Halfords saw its stock leap after the retailer released preliminary full-year results for FY26, with shares rising 16.1% to 209p following the announcement. The results covered a 53-week period ending April 3, 2026 and showed underlying pretax profit of £45.4 million, a 4.1% increase compared with the prior year and ahead of the analyst consensus range.
Several operational metrics underpinned the upbeat reception. Gross margin widened by 210 basis points to 52.8% - its highest level in ten years - while return on capital employed increased to 14.2%.
On the cash flow front, Halfords generated £25.3 million of free cash flow on a 52-week basis and closed the period with net cash of £11.2 million. The board proposed a final dividend of 6.0p per share, taking the total dividend for FY26 to 9.0p.
Sales trends across the group were constructive. Group like-for-like sales rose 4.8% over the year. Within that, retail like-for-like sales increased 4.1% and Autocentres delivered a 5.8% uplift. Breaking retail down further, cycling sales were up 6.4% while motoring sales climbed 2.9%.
Management described the results as an early validation of the company’s turnaround work. Executives pointed to the ongoing "Optimise" strategy and said the performance reflects the early materialisation of the "Fit for the Future" plan. By hedging major input costs, the company has reduced near-term exposure to some cost pressures, which management said has insulated the bottom line.

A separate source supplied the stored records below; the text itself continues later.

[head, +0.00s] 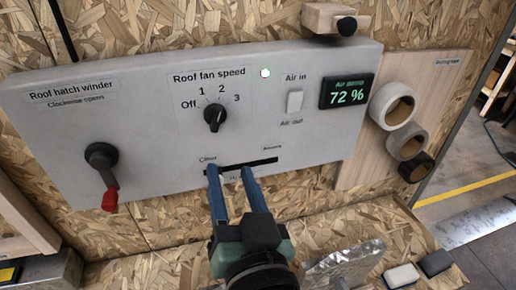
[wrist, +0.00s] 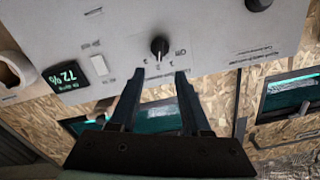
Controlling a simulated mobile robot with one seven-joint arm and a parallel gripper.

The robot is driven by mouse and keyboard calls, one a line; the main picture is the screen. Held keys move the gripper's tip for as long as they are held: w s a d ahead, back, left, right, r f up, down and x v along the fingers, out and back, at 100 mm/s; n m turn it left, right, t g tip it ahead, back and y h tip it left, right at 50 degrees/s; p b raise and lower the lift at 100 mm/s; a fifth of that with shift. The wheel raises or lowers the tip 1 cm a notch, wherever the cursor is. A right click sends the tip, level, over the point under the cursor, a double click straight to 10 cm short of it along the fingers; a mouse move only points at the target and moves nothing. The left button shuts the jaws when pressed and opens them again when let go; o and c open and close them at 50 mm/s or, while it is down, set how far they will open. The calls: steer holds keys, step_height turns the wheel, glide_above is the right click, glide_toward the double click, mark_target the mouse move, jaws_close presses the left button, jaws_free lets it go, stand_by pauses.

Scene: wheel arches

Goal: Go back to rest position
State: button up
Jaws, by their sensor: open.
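My gripper (head: 230,172) is open, its two blue fingers apart with nothing seen between them. In the head view the fingertips are at the dark slot (head: 262,162) along the lower edge of the grey control panel (head: 140,105). I cannot tell whether they touch the panel. In the wrist view my gripper (wrist: 160,73) points at the panel (wrist: 205,25), below the black fan speed knob (wrist: 159,45). The fan knob (head: 214,117) is clear of the fingers in the head view. Part of the slot and its labels is hidden by my fingers.
The red-handled hatch winder (head: 106,172) juts out at the left. A white switch (head: 294,101) and a display (head: 347,92) reading 72 % are at the right. Tape rolls (head: 392,103) hang beyond. A ledge below holds crumpled foil (head: 345,262) and small blocks (head: 401,276).

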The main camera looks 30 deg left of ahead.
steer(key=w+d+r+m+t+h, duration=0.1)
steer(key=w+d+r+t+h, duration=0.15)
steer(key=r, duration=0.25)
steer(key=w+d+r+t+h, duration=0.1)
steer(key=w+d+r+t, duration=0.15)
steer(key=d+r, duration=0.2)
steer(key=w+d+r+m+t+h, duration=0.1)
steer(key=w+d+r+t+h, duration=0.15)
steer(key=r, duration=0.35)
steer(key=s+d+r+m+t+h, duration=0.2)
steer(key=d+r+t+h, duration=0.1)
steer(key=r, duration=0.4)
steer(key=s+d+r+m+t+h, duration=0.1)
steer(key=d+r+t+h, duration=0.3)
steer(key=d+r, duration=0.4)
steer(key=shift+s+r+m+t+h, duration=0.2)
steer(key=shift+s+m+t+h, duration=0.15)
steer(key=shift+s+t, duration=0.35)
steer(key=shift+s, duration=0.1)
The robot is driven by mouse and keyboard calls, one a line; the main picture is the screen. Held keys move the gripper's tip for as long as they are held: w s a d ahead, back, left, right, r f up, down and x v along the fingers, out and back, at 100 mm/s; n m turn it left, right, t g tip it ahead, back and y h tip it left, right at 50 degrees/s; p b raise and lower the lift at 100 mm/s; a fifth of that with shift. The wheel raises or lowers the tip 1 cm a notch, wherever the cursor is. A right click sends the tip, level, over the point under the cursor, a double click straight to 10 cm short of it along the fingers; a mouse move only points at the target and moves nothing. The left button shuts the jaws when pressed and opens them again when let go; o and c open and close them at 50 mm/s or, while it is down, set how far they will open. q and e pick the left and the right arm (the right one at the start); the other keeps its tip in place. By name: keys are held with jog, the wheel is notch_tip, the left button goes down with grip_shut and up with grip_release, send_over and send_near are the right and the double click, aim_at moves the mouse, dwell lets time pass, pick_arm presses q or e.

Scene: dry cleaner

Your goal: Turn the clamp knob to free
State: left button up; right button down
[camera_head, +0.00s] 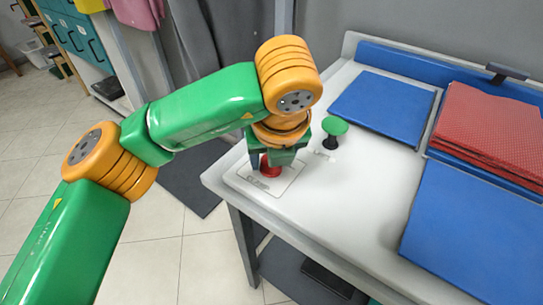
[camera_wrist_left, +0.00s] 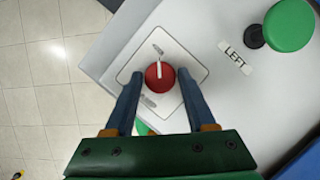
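The red round clamp knob (camera_head: 270,172) sits on a pale plate (camera_head: 283,186) at the near left corner of the white table. In the left wrist view the knob (camera_wrist_left: 153,82) carries a white pointer line aimed toward the top of the picture, near a small marking (camera_wrist_left: 157,48). A second marking (camera_wrist_left: 148,100) lies below the knob; both are too small to read there. My left gripper (camera_head: 272,163) points down over the knob. Its two fingers (camera_wrist_left: 159,76) are apart, one on each side of the knob, with small gaps visible. My right gripper is not in view.
Blue pads (camera_head: 384,105) and stacked red textured sheets (camera_head: 490,130) lie farther right on the white table (camera_head: 365,195). The table between is clear.

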That hedging and the stronger-than-expected FY26 performance supported the board’s decision to back consensus estimates for FY27 underlying pretax profit in the range of £42.0 million to £48.6 million.
The update acknowledged external headwinds. Halfords warned that conflict in the Middle East had created an uncertain macroeconomic backdrop. Despite this, the company said trading in March and April remained broadly in line with expectations, and that it has covered the majority of its FY27 energy costs and foreign exchange requirements through hedging.
Market reaction to the combination of a profit beat, decade-high margins, a stronger balance sheet and explicit forward guidance was pronounced. The shares reached a new 52-week intraday high of 210p, as investors appeared to reward evidence that the operational turnaround is gaining traction even though the broader UK retail environment remains challenging.
The broader market context was also noted. In the prior session the FTSE 100 advanced about 25 points, or 0.24%, supported by robust corporate earnings, while the wider UK market continued to navigate political uncertainty following domestic leadership changes and geopolitical concerns linked to the Middle East that have weighed on consumer sentiment.
Bottom line - Halfords delivered an FY26 performance that surpassed consensus, improved margins to a decade high, and strengthened its balance sheet, while management retained measured confidence in FY27 consensus profit expectations amid ongoing macro uncertainty.